DIRECTION.
Report every line below that holds the word "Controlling".

EXERCISE INPUT.
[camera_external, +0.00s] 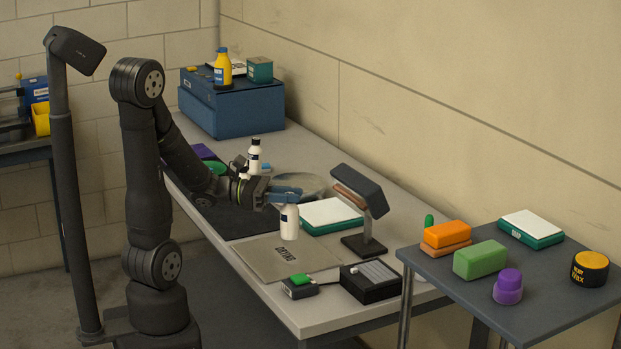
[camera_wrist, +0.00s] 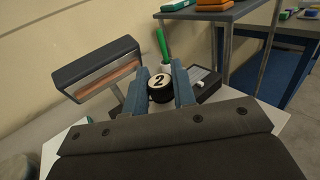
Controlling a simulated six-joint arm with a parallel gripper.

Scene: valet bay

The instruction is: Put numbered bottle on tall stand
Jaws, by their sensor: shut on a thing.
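My gripper (camera_external: 287,194) is shut on a white bottle (camera_external: 289,222) with a dark label. Its blue-grey fingers (camera_wrist: 168,92) are on either side of a black cap (camera_wrist: 159,82) marked 2 in the wrist view. The bottle is upright near the DRYING mat (camera_external: 270,262); I cannot tell whether its base touches anything. The fingers hide its cap in the external view. A black stand with a tilted head (camera_external: 358,191) is right of my gripper, and it also shows in the wrist view (camera_wrist: 95,75). I cannot tell which thing is the tall stand.
Another white bottle (camera_external: 254,157) stands behind my wrist. A white-topped green case (camera_external: 331,216) lies behind the held bottle. A black box (camera_external: 371,281) is at the bench's front. A grey side table (camera_external: 550,310) with colored blocks is at right. A blue cabinet (camera_external: 232,110) is at the back.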

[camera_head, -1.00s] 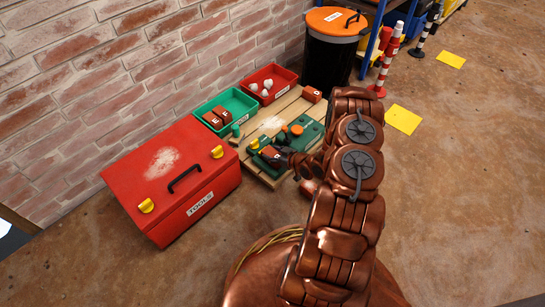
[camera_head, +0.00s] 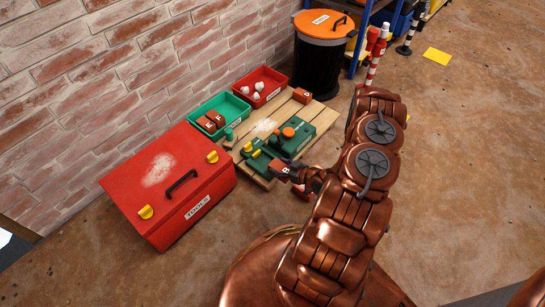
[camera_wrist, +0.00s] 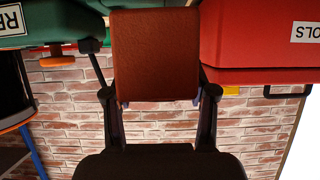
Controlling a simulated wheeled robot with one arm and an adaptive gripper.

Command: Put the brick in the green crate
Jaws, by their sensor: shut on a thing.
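My gripper (camera_head: 291,174) is shut on a reddish-brown brick (camera_head: 281,168) and holds it near the front edge of the pallet, in front of a green machine. In the wrist view the brick (camera_wrist: 156,55) sits between the two dark fingers of my gripper (camera_wrist: 157,92). The green crate (camera_head: 228,102) stands by the wall at the back left, behind the red toolbox. Bricks lie in its near part, and its far part looks empty. My gripper is well apart from the crate, to its lower right.
A red toolbox (camera_head: 165,185) with yellow latches stands at left. A red crate (camera_head: 272,78) with white items stands beyond the green crate. The wooden pallet (camera_head: 262,127) bears the green machine (camera_head: 305,138) and another brick (camera_head: 301,95). An orange-lidded bin (camera_head: 318,65) stands behind.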

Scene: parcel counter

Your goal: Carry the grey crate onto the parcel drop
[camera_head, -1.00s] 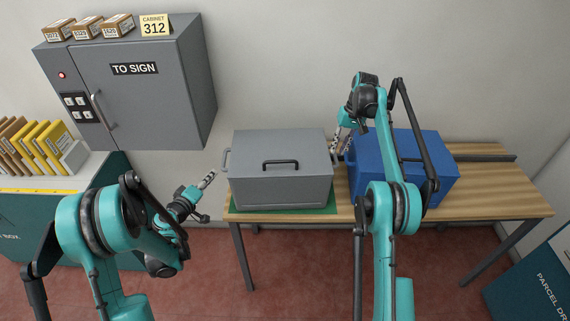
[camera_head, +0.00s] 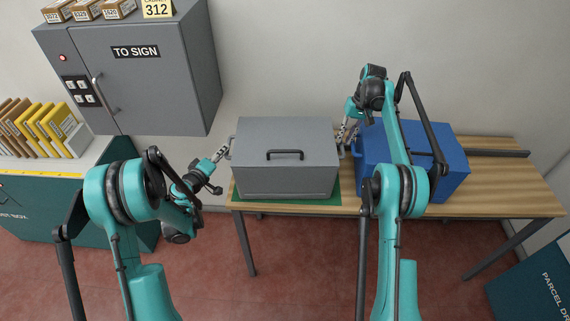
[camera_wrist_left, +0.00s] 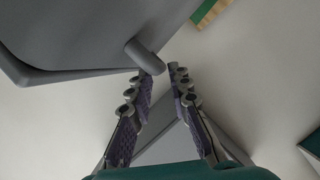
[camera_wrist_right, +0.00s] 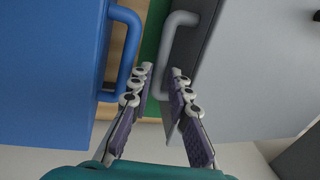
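The grey crate (camera_head: 286,170) stands closed on a green mat (camera_head: 330,200) on the wooden table. It has a dark lid handle and a grey handle at each side. My left gripper (camera_head: 222,153) is open at the crate's left handle; in the left wrist view that handle (camera_wrist_left: 146,57) is just ahead of the parted fingertips (camera_wrist_left: 162,75). My right gripper (camera_head: 346,132) is open at the right handle; in the right wrist view that handle (camera_wrist_right: 168,45) is at the parted fingertips (camera_wrist_right: 160,72). The parcel drop (camera_head: 535,290) is partly visible at the lower right.
A blue crate (camera_head: 440,175) stands close on the right of the grey crate, near my right arm. The wooden table (camera_head: 510,195) is bare at its right end. Red floor lies in front.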

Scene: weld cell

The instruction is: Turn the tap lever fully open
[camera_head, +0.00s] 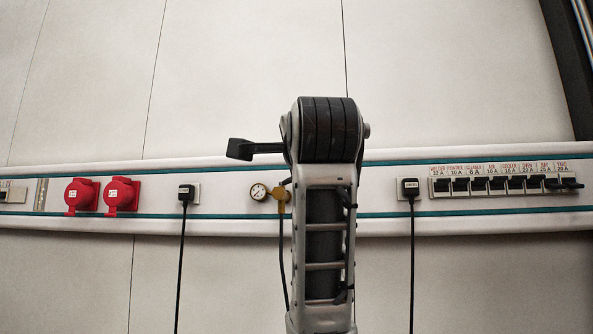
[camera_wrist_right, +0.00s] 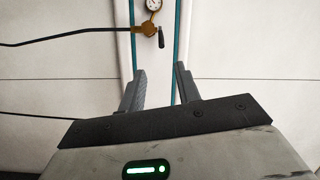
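The brass tap (camera_head: 279,194) sits on the wall rail beside a round gauge (camera_head: 258,191). A grey and black jointed part partly covers the tap's surroundings in the head view. In the right wrist view the tap (camera_wrist_right: 148,29) is at the top with its short black lever (camera_wrist_right: 161,38) sticking out towards the gripper side. My right gripper (camera_wrist_right: 159,82) is open and empty. Its two dark fingers point towards the rail, apart from the lever, which lies beyond the fingertips in the picture. My right gripper is not visible in the head view. My left gripper is in neither view.
Two red sockets (camera_head: 104,194) and a black plug (camera_head: 187,192) are left on the rail. Another plug (camera_head: 410,187) and a row of breakers (camera_head: 505,185) are right. Cables hang from the plugs; a black hose (camera_wrist_right: 70,33) runs from the tap. The jointed part (camera_head: 325,215) fills the centre.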

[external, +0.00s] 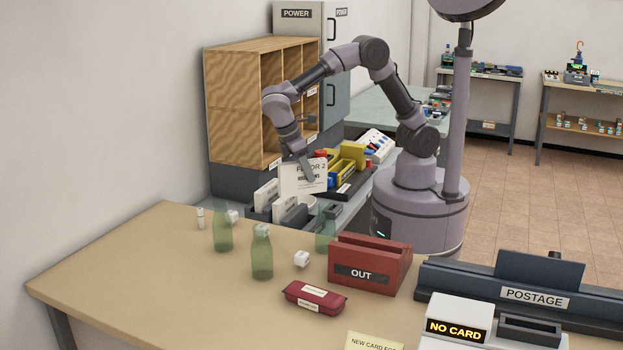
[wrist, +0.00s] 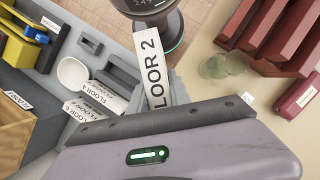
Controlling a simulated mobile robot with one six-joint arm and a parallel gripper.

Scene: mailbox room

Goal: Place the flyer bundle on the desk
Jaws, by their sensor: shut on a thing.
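A white flyer bundle marked FLOOR 2 (external: 316,184) hangs in my gripper (external: 303,166), near the end of the wooden pigeonhole unit. My gripper is shut on it, and the bundle shows at the jaws in the wrist view (wrist: 150,55). It is above the grey counter with the bundle rack, apart from the desk. The tan desk (external: 150,265) fills the front left of the external view, and part of its top (wrist: 225,85) shows at the right in the wrist view.
On the desk are green bottles (external: 262,255), a red OUT tray (external: 370,265), a dark red pouch (external: 314,297), small white cubes and a POSTAGE machine (external: 530,297). White bundles (external: 284,208) stand in the grey rack. The desk's left part is clear.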

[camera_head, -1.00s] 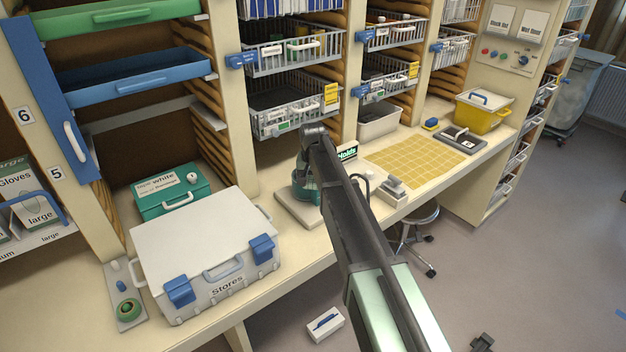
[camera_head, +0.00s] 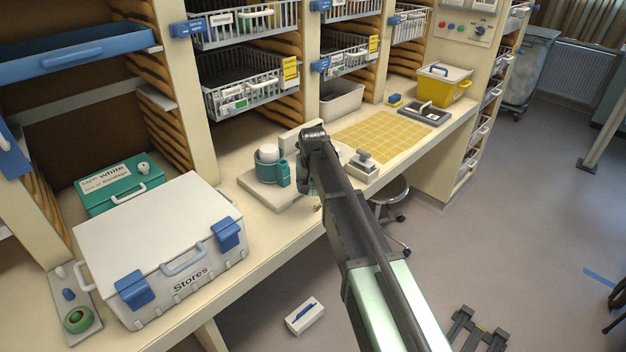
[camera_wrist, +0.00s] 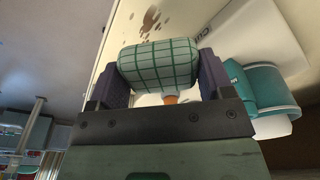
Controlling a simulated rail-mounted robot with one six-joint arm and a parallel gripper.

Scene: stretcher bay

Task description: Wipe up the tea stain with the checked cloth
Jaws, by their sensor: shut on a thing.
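My gripper (camera_wrist: 158,75) is shut on the checked cloth (camera_wrist: 157,58), a rounded grey-green pad with dark green grid lines, held between its two dark fingers in the wrist view. I cannot tell whether the cloth touches the counter. In the head view my arm covers most of the gripper and the cloth, at the counter's front edge.
The Stores case (camera_head: 160,245) fills the left counter. A yellow grid mat (camera_head: 385,135) lies to the right. A stool (camera_head: 390,205) stands below.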

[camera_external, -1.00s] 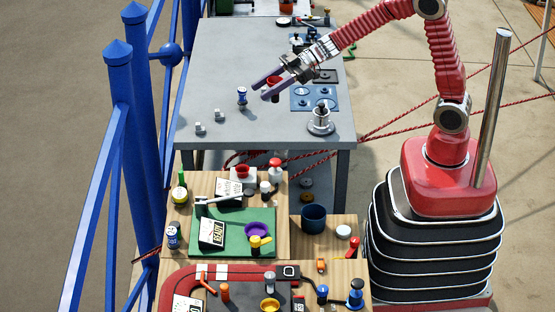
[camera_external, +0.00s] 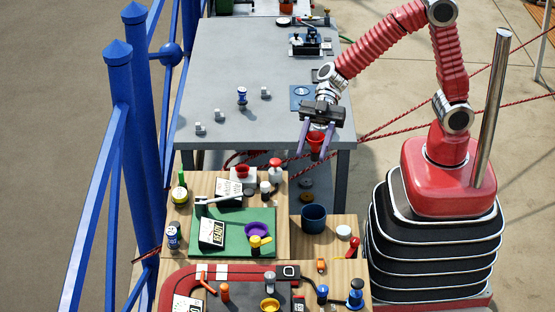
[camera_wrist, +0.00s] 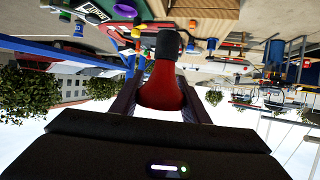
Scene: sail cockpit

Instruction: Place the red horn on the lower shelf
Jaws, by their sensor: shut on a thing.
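The red horn (camera_external: 315,143) is between the two purple fingers of my gripper (camera_external: 315,153), which is shut on it. It hangs in the air near the front right edge of the grey table (camera_external: 215,80). In the wrist view the red horn (camera_wrist: 162,88) shows with its flared end between the fingers and a dark bulb at the other end. Below the tabletop, a shadowed lower level (camera_external: 312,178) with small round things shows partly; I cannot tell if it is the lower shelf.
A blue post railing (camera_external: 125,150) runs along the left. Wooden boards in front carry a green mat (camera_external: 232,245), a dark blue cup (camera_external: 313,217), a red cup-like thing (camera_external: 243,171) and several small objects. Small fittings stand on the grey table. Red ropes (camera_external: 400,125) cross at the right.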

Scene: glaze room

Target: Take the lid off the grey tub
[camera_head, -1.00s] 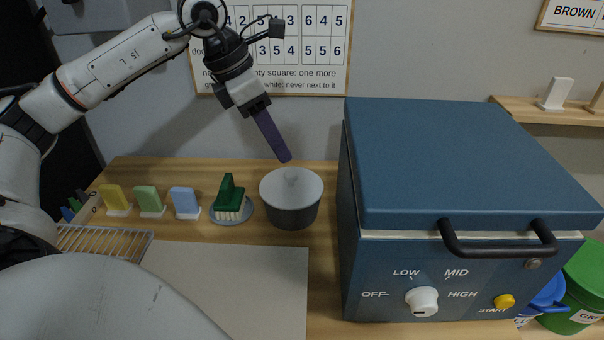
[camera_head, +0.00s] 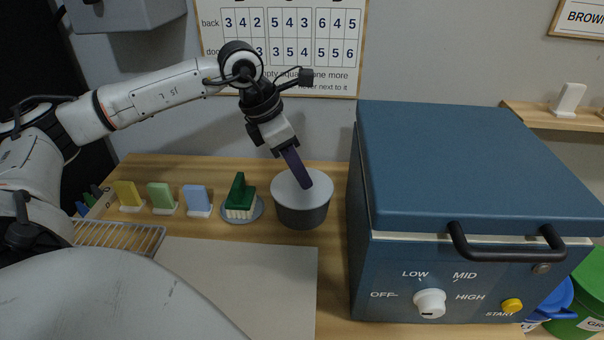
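The grey tub (camera_head: 302,217) stands on the wooden bench, just left of the blue kiln-like box. Its pale lid (camera_head: 289,194) sits flat on top. My left gripper (camera_head: 305,184) comes down from the upper left at a slant, with its dark purple fingertips at the middle of the lid, where the knob is. The fingers hide the knob. They overlap into one strip from this side, so I cannot tell whether they are open or shut, or touching the knob. My right gripper is not in view.
The large blue box (camera_head: 460,170) with a black handle stands close right of the tub. A green brush (camera_head: 240,196) on a dish (camera_head: 258,209) is close left. Coloured sample tiles stand farther left, near a wire rack (camera_head: 120,238). A pale board (camera_head: 240,285) lies clear in front.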

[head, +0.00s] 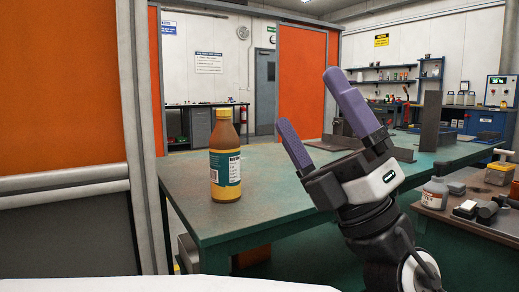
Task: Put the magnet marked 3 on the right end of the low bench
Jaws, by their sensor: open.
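My gripper (308,101) is raised in front of the green-topped table, its two purple fingers apart and pointing up and to the left. Nothing shows between them. No magnet with a readable 3 shows. A lower brown-topped bench (455,224) stands at the right edge, partly cut off by the frame and partly hidden by my arm; I cannot tell if it is the low bench of the task. Small dark blocks (488,211) lie on it, too small to identify.
A brown bottle with a yellow cap (225,160) stands on the green table (185,188). Dark metal plates (431,118) stand at its far right. A white bottle (434,194) and a yellow box (499,174) are on the brown bench. An orange panel (60,80) blocks the left.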

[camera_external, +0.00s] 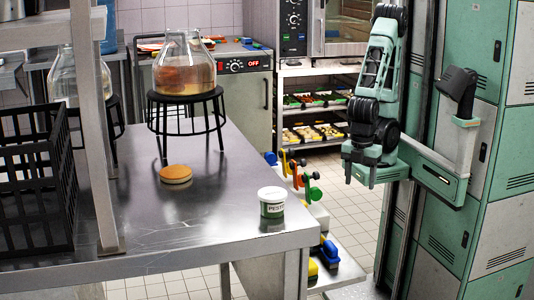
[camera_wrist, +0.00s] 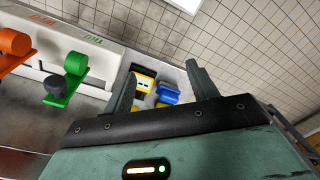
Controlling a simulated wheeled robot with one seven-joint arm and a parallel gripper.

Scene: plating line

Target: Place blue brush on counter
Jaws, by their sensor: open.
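The blue brush (camera_external: 330,250) is low beside the counter's right end, on a light shelf. It also shows in the wrist view (camera_wrist: 168,93), between my two fingers in the picture and beyond them, next to a yellow item (camera_wrist: 144,74). My gripper (camera_external: 360,178) is open and empty, in the air to the right of the counter and well above the brush. It shows in the wrist view (camera_wrist: 160,70) with its fingers apart. The steel counter (camera_external: 190,220) fills the left and middle of the external view.
A pesto tub (camera_external: 272,203) stands near the counter's right edge. An orange-topped disc (camera_external: 176,174) and a glass vessel (camera_external: 185,65) on a black stand (camera_external: 157,128) are further back. Orange (camera_wrist: 14,43) and green (camera_wrist: 75,72) items sit left in the wrist view. The counter's front is clear.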

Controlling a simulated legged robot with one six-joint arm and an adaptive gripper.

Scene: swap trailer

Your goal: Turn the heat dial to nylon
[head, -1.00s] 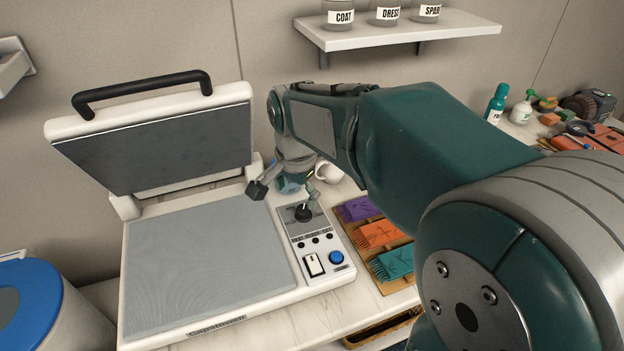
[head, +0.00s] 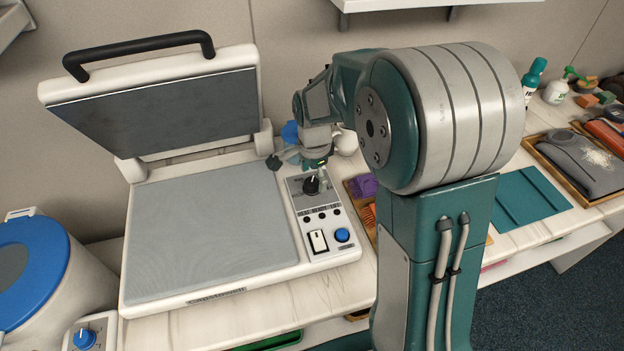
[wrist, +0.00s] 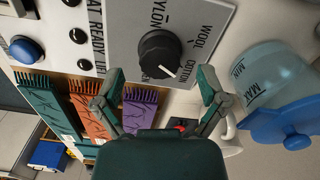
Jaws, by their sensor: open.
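The heat dial (head: 311,186) is a round black knob on the control panel of the open heat press (head: 215,225). In the wrist view the dial (wrist: 160,52) has a white pointer line towards the COTTON mark. The WOOL and NYLON marks also show on the panel, with NYLON partly cut off at the picture's edge. My gripper (head: 299,164) is just behind the dial in the head view. In the wrist view my gripper (wrist: 159,82) is open and empty, its two fingers spread below the dial, one towards each side. No contact with the dial shows.
A white rocker switch (head: 318,241) and a blue button (head: 342,235) sit in front of the dial. Purple, orange and teal pieces lie close by. The raised press lid (head: 160,110) stands behind.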

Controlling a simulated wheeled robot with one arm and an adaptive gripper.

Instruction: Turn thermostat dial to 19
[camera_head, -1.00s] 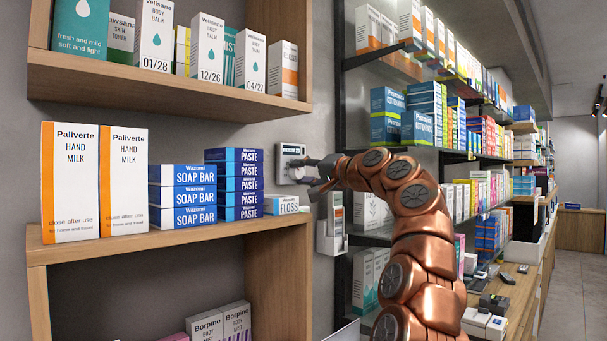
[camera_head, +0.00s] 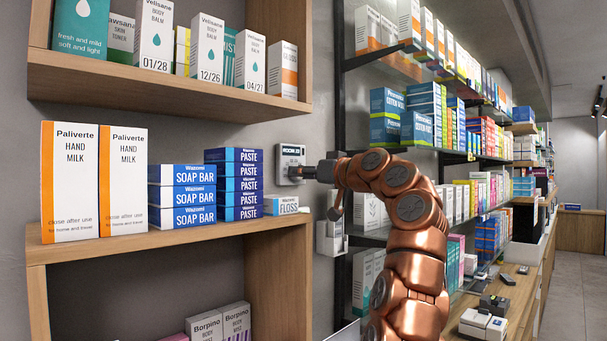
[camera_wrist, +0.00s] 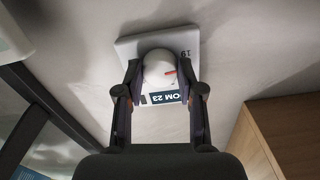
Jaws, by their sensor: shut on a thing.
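The thermostat (camera_head: 291,157) is a pale square box on the grey wall, right of the wooden shelf. Its display reads ROOM 23 in the head view. In the wrist view, the thermostat (camera_wrist: 128,47) has a round white dial (camera_wrist: 158,68) with a red mark on its right side. The number 19 shows near the plate's upper right, above and right of that mark. My gripper (camera_wrist: 159,88) is shut on the dial, one finger on each side. In the head view my gripper (camera_head: 308,172) reaches it from the right and hides the dial.
The wooden shelf (camera_head: 180,233) with soap, paste and floss boxes stands close to the left. A white wall unit (camera_head: 330,235) hangs just below my wrist. Stocked glass shelves (camera_head: 465,155) lie behind my arm on the right.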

ANSWER TO THE PROBLEM.
Controlling a simulated six-joint arm with a parallel gripper.
Controlling a simulated wheeled robot with one arm and an adaptive gripper.
Controlling a simulated mobile robot with one six-joint arm and a parallel gripper.
Controlling a simulated rail-mounted robot with one six-joint arm and a parallel gripper.
Controlling a simulated wheeled robot with one seven-joint arm and a parallel gripper.
Controlling a simulated legged robot with one six-joint arm and an adaptive gripper.
Controlling a simulated wheeled robot with one arm and an adaptive gripper.

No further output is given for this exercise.